With the Big 12’s decision Thursday morning to cancel the rest of the tournament, as well as the NCAA’s decision to cancel the Big Dance, the Wildcats' new life was dead on arrival. The only consolation was, after a disappointing 11-21 season, they went out on a winning note.

In fact, by blowing out Iowa State in their regular-season finale last Saturday, then scoring the game's last eight points to rally past TCU, K-State won back-to-back games for the first time since their 4-0 start in November.

After the TCU game, in which they blew a 17-point first-half lead and trailed by four with 3 1/2 minutes left, the 10th-seeded Wildcats were looking at a 6 p.m. game Thursday against No. 2 Baylor in a near-empty Sprint Center. The Big 12 initially announced Wednesday that the games would go on, but in front of only relatives, essential personnel and the media.

"It's definitely going to be a different feel," senior guard Xavier Sneed said of playing in an empty Sprint Center. "(But) it's basketball the same way — lace your shoes up and go on the court and make the plays."
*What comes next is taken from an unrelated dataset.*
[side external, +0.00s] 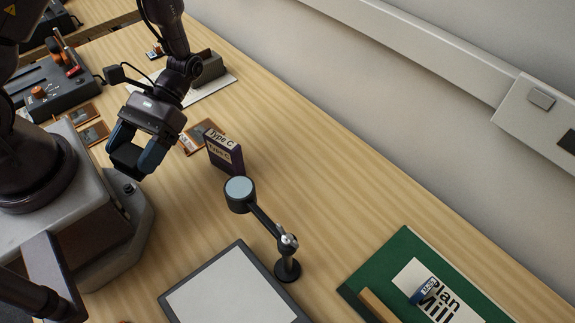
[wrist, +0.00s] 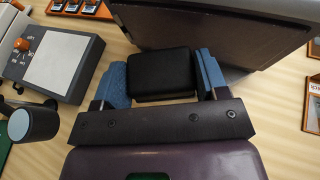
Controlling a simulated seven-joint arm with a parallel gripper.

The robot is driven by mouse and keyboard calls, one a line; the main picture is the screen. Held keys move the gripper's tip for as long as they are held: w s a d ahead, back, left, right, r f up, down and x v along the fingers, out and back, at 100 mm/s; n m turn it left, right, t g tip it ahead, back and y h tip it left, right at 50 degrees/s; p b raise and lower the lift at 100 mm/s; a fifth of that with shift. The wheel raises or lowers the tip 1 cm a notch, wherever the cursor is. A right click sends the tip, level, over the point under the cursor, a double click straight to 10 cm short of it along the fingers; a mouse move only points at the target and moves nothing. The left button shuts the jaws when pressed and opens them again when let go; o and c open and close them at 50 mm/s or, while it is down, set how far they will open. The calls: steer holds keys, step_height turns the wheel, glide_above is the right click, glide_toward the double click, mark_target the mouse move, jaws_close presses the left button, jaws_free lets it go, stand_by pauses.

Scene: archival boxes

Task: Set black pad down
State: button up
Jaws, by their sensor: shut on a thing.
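My gripper (side external: 137,152) is at the left of the side external view, beside my base. Its two blue fingers are shut on the black pad (side external: 126,160), which hangs between them. In the wrist view, the pad (wrist: 165,75) is a dark block with rounded edges, gripped on its left and right sides by the blue fingers of my gripper (wrist: 164,82). The pad's underside is hidden, and I cannot tell exactly how high it is above the surface below.
A purple "Type C" box (side external: 223,155) stands right of my gripper. A jointed stand with a round pale disc (side external: 240,188) is nearer the camera. A grey-panelled device (side external: 230,290) and green mat (side external: 400,248) lie in front. Wood table is clear along the wall side.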

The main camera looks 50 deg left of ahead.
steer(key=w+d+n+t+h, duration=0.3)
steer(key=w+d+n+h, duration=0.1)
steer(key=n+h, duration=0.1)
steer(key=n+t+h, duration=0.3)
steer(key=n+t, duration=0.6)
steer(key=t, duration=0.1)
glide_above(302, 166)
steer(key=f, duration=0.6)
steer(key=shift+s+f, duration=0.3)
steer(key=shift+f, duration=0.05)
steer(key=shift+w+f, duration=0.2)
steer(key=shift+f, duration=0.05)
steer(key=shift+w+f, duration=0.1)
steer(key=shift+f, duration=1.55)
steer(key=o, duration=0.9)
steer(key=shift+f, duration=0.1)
Now he won't get that chance, his college career over. The Wildcats returned to Manhattan on Thursday afternoon.

K-State coach Bruce Weber supported the league's decision to go with an empty arena and also — hypothetically at the time — to ultimately shutting the tournament down.

"It would be sad. But if they make that decision, obviously it would be an educated decision. We're trying to protect everybody's health and we don't want our country locked down like Italy is right now, where everyone is quarantined.
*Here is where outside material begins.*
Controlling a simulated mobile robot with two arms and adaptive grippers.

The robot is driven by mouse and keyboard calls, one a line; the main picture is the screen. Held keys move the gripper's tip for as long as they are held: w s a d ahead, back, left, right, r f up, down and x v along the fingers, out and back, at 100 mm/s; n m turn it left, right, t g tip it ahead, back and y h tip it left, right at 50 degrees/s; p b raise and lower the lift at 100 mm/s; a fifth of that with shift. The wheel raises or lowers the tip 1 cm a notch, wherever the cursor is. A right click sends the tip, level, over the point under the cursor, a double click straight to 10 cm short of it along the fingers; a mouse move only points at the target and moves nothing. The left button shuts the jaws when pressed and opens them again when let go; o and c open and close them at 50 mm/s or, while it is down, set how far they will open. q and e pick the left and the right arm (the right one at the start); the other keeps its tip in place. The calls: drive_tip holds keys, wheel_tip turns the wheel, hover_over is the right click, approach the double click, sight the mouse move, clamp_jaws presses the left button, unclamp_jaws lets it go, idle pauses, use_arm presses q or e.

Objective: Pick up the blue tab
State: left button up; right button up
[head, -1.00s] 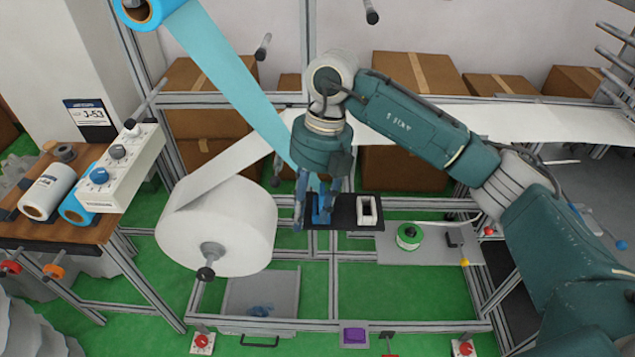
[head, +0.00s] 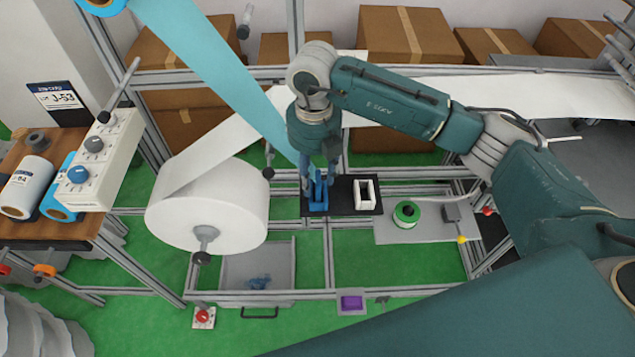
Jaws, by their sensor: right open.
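The blue tab (head: 318,199) stands upright in the left part of a black holder (head: 341,204). A white rectangular piece (head: 364,194) sits in the right part of the same holder. My right gripper (head: 319,182) points down over the blue tab with its fingers open. The fingers are close around the tab's upper part, and I cannot tell whether they touch it. The gripper body and fingers hide part of the tab. My left gripper is not in view.
A large white roll (head: 208,205) stands left of the holder. A blue web (head: 215,70) slants down close to my right gripper. A green spool (head: 406,213) sits on a grey plate to the right. A grey bin (head: 283,252) lies below.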

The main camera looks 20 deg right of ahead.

"It's scary. I'm old. I'm in that group where people die. I don't want to die. I want people healthy, including myself. I got a grandson coming soon — any day now. I want to be able to hug and hold him and play with my other grandkids."
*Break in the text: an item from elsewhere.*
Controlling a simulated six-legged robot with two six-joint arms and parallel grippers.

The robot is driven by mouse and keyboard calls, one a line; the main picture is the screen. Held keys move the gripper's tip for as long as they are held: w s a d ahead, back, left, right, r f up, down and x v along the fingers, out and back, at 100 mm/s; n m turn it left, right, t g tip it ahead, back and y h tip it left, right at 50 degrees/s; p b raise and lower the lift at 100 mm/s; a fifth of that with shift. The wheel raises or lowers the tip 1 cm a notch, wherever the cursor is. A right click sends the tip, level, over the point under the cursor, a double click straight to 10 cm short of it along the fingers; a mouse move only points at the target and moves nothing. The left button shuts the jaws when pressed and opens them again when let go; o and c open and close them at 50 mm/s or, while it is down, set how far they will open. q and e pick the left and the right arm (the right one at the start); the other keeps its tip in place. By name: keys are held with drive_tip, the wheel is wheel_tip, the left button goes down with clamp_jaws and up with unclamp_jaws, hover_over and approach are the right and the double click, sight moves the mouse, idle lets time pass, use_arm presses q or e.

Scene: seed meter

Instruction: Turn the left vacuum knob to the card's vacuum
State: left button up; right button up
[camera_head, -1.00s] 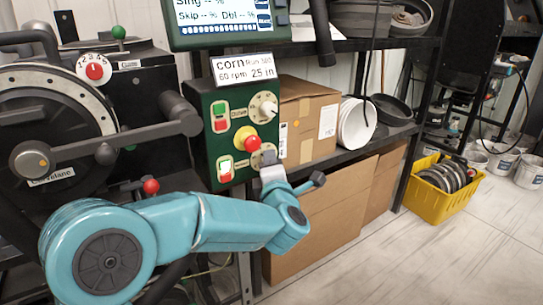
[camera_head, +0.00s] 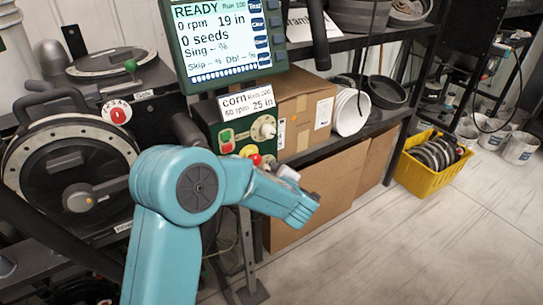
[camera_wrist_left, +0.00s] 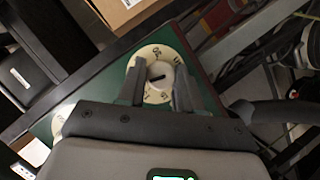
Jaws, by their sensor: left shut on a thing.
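The card (camera_head: 247,101) on the green panel reads corn, 60 rpm, 25 in. The screen (camera_head: 222,45) above it reads READY, 0 rpm, 19 in, 0 seeds. A pale round dial (camera_head: 263,128) shows high on the panel. My left gripper (camera_head: 287,173) is at the panel's lower part, below that dial. In the left wrist view my left gripper (camera_wrist_left: 158,78) has one finger on each side of a cream knob (camera_wrist_left: 157,76) with a dark pointer slot. The numbered scale around it is partly hidden by the fingers. My right gripper is not in view.
A red button (camera_head: 253,153) and a green-and-red switch (camera_head: 227,140) are close to my left wrist. The seed meter (camera_head: 70,170) stands left of the panel. Cardboard boxes (camera_head: 300,105) stand on the shelf behind. A yellow crate (camera_head: 420,178) is on open floor at right.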

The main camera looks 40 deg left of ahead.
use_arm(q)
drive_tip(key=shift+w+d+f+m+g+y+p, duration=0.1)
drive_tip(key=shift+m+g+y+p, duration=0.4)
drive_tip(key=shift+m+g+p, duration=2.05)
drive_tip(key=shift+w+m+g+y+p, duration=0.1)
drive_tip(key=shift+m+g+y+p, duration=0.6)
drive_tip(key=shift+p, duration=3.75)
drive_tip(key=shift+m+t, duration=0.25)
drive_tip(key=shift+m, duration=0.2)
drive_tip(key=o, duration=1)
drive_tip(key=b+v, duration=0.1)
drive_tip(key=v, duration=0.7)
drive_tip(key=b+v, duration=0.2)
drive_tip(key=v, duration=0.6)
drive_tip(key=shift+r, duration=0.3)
Sneed, after exploring the possibility for turning pro last summer, returned for a senior season in which K-State went from Big 12 co-champion in 2018-19 to last place. The conference tournament offered one last hope of returning to the NCAA Tournament in the unlikely event the Wildcats won four straight in Kansas City.

"I feel terrible for the seniors that are involved in this tournament," Big 12 Commissioner Bob Bowlsby said during Thursday's news conference to announce the cancellation. "This was an opportunity for them to be on the last night for the Big 12 Tournament. It unfortunately could be the last basketball that they're going to have a chance to play as college kids.

"And so I feel particularly bad for the players. We didn't hear from anybody that they didn't want to play or that coaches didn't want to coach, but we just felt that in the interest of heeding the advice that we're hearing and in being conservative with everybody's best health, that cancellation was the right outcome for both our men's and women's tournaments."

The decision came after K-State had, uncharacteristically for a difficult season, managed to finish what they started in the TCU game.

After TCU went up 49-45 on a Kevin Samuel layup with 3:36 left, the Wildcats locked down defensively the rest of the way. Sneed scored to start the final run, and after a turnover by the Horned Frogs, Mike McGuirl tied it with a jumper at the 2:22 mark.

McGuirl found Makol Mawien, another senior playing his last game, for a layup to give K-State the 51-49 lead.

RJ Nembhard missed a 3-pointer that would have put TCU back in front and McGuirl tacked on two free throws with 1.2 seconds to go that iced it.

"The guys were calling him 'March Mike' in the locker room," Weber said of McGuirl, who had 8 points, 7 rebounds and 6 assists.